Which countries use UAV-directed counter-battery spotting?
Every military that has observed the Ukraine conflict closely has accelerated integration of tactical UAVs into artillery fire planning. Ukraine, Russia, NATO members, Israel, and most middle-power militaries now treat UAV spotters as a standard component of artillery brigade organisation. The US Army's adoption of the Altius-600 and JUMP-20 for organic brigade ISR, and the British Army's integration of Watchkeeper and Puma UAVs into Royal Artillery observation roles, both reflect lessons from UAV-driven counter-battery operations. The Indian Army operates the AN/TPQ-37 Firefinder counter-battery radar procured from the United States and has integrated Heron UAVs into regimental artillery observation roles along the Line of Actual Control, drawing on counter-battery doctrine updated in light of the Ukraine conflict.
How does counter-battery spotting interact with electronic warfare?

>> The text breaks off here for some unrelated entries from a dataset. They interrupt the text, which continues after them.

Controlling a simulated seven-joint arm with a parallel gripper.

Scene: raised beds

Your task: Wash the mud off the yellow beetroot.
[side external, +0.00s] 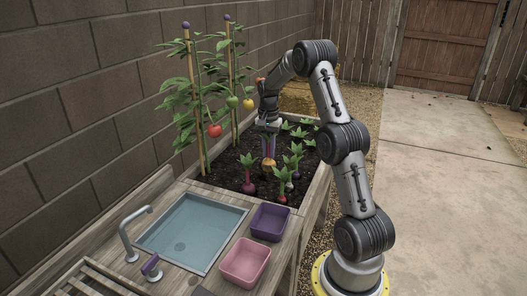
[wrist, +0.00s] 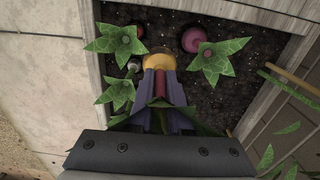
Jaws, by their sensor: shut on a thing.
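The yellow beetroot (side external: 268,163) is at the soil of the raised bed, under my gripper (side external: 268,132). In the wrist view, the yellow beetroot (wrist: 159,61) shows just beyond the fingers of my gripper (wrist: 160,85). My gripper is shut on it by its leafy top, and green leaves stick out around the fingers. Whether its root is still in the soil I cannot tell. The sink (side external: 192,262) holds bluish water, with a grey tap (side external: 128,232) at its left edge and a purple-handled lever (side external: 151,265) in front.
Purplish-red beetroots (side external: 249,187) and other leafy roots stand close around the gripper. Tomato plants on stakes (side external: 188,100) rise at the bed's left. A purple tub (side external: 270,208) and a pink tub (side external: 245,250) stand right of the sink.

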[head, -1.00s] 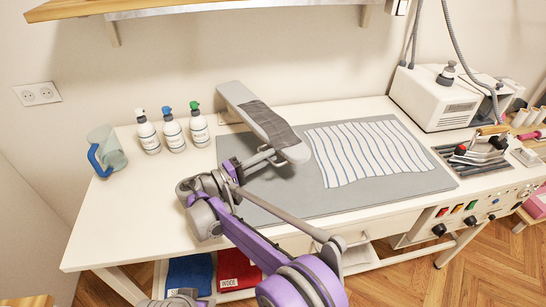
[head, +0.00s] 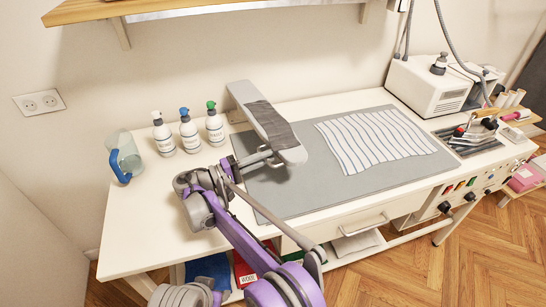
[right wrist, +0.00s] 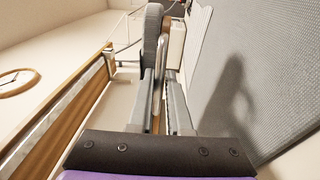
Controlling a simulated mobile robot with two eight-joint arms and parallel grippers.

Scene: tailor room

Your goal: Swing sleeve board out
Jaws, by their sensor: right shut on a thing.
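The sleeve board (head: 278,128) is a long narrow board with a grey cover and pale ends. It stands raised above the grey mat (head: 300,198), its far end towards the wall and its near end over the mat. My right gripper (head: 272,157) is at the left side of the near end. In the right wrist view the gripper's fingers (right wrist: 160,92) are closed around a slim pale part at the board (right wrist: 153,30); the exact grip spot is partly hidden. My left gripper is not in view.
A striped cloth (head: 375,140) lies on the mat to the right of the board. Several bottles (head: 189,134) and a clear jug with a blue handle (head: 125,160) stand left. A white machine (head: 430,87) is at the back right. The front left table top (head: 150,230) is clear.

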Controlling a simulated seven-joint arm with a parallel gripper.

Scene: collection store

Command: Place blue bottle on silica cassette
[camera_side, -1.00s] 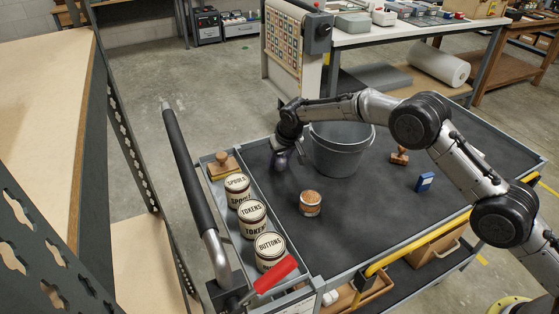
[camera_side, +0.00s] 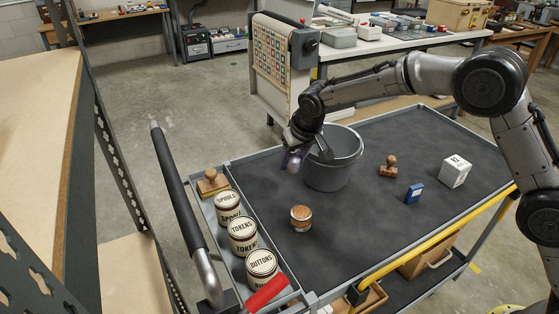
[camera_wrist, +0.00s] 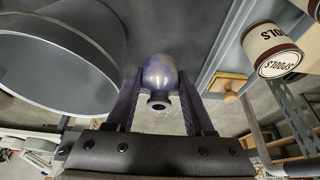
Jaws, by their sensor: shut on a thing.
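My gripper (camera_side: 297,157) is shut on the blue bottle (camera_side: 293,164), which looks purplish-blue and glossy. In the wrist view the bottle (camera_wrist: 160,75) sits between the two fingers, its open neck toward the camera. It is beside the left rim of the grey bucket, and looks raised above the black trolley top (camera_side: 262,200). A short round container filled with orange-brown beads (camera_side: 301,218), apparently the silica cassette, stands on the trolley top, in front of the bucket and apart from the bottle. Its top is clear.
The grey bucket (camera_side: 335,175) stands close to my gripper. Tins labelled spools (camera_side: 228,207), tokens (camera_side: 243,236) and buttons (camera_side: 262,266) fill the left side tray, with a wooden stamp (camera_side: 212,184). Another stamp (camera_side: 388,167), a blue box (camera_side: 414,194) and a white cube (camera_side: 455,171) stand right.

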Electronic warfare is the primary vulnerability of UAV spotters. GPS jamming degrades navigation accuracy, causing drones to drift or return to base. Data-link jamming disrupts the video feed and prevents the operator from passing coordinates. Contested electromagnetic environments force spotting operations to use shorter-range drone teams that can maintain visual contact with the operator, or to rely on pre-planned waypoints rather than operator-directed flight. Russia's EW advantage in parts of the Ukraine battlefield reduced Ukrainian UAV effectiveness in certain sectors and forced adaptation of shorter-hop relay architectures and encrypted mesh communication systems.